▸ **Stated exercise**:
Write out exactly the lines from the line with "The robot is" through the line with "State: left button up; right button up", including both, and nothing more.

====== Information supplied

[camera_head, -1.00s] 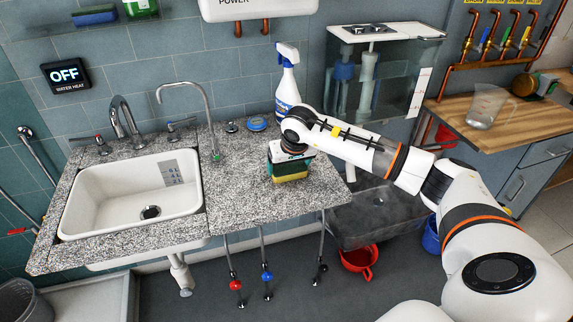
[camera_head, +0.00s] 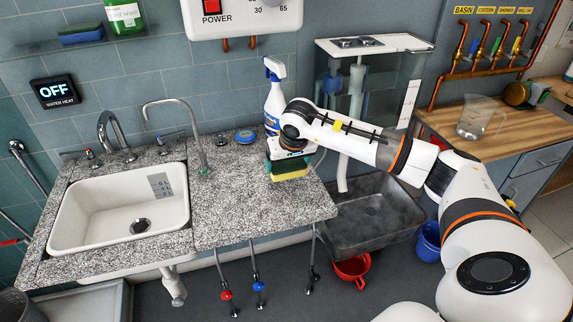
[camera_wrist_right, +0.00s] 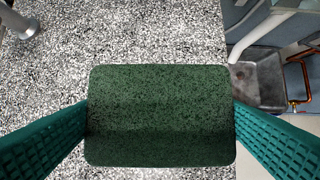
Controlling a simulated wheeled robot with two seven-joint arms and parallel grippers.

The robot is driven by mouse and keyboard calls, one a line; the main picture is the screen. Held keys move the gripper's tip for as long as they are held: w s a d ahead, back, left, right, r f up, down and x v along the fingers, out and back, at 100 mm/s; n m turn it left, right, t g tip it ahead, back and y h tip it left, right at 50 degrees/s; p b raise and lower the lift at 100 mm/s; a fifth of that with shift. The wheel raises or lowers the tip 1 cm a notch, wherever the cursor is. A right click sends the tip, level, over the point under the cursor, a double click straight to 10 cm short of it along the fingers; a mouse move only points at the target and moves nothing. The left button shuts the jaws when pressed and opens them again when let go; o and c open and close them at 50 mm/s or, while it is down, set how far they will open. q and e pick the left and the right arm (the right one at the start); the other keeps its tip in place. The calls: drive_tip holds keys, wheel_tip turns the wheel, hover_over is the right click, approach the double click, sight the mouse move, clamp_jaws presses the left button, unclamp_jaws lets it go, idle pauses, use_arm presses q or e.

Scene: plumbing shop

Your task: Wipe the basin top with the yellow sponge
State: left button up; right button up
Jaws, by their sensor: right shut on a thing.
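The yellow sponge (camera_head: 289,171) with its green scouring side up is at the right part of the speckled grey basin top (camera_head: 240,205). In the right wrist view the green side of the sponge (camera_wrist_right: 160,115) fills the middle, with a green ribbed finger against each side. My right gripper (camera_head: 287,158) is shut on the sponge from above. The sponge is low over the basin top; I cannot tell for certain whether it touches. The white basin (camera_head: 100,215) is set in the left part of the top. My left gripper is not in view.
A blue-and-white spray bottle (camera_head: 274,100) stands just behind my right gripper. A slim tap (camera_head: 200,150) and a blue disc (camera_head: 246,136) are on the top. A grey sink (camera_head: 375,220) lies lower, beyond the top's right edge. The front middle of the top is clear.

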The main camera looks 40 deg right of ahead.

============

▸ **Written response**:
The robot is driven by mouse and keyboard calls, one a line; the main picture is the screen. Held keys move the gripper's tip for as long as they are held: w s a d ahead, back, left, right, r f up, down and x v along the fingers, out and back, at 100 mm/s; n m turn it left, right, t g tip it ahead, back and y h tip it left, right at 50 degrees/s; p b raise and lower the lift at 100 mm/s; a fifth of that with shift. The wheel raises or lowers the tip 1 cm a notch, wherever the cursor is. A right click sends the tip, level, over the point under the cursor, a double click straight to 10 cm short of it along the fingers; a mouse move only points at the target and moves nothing. The left button shuts the jaws when pressed and opens them again when let go; o and c open and close them at 50 mm/s or, while it is down, set how far they will open. q and e pick the left and the right arm (the right one at the start); the other keeps its tip in place. The calls: drive_tip holds keys, wheel_tip turns the wheel, hover_over is the right click, approach the double click, sight the mouse move, clamp_jaws presses the left button, unclamp_jaws lets it go, idle pauses, use_arm presses q or e.

Scene: plumbing shop

Your task: Wipe the basin top with the yellow sponge
State: left button up; right button up

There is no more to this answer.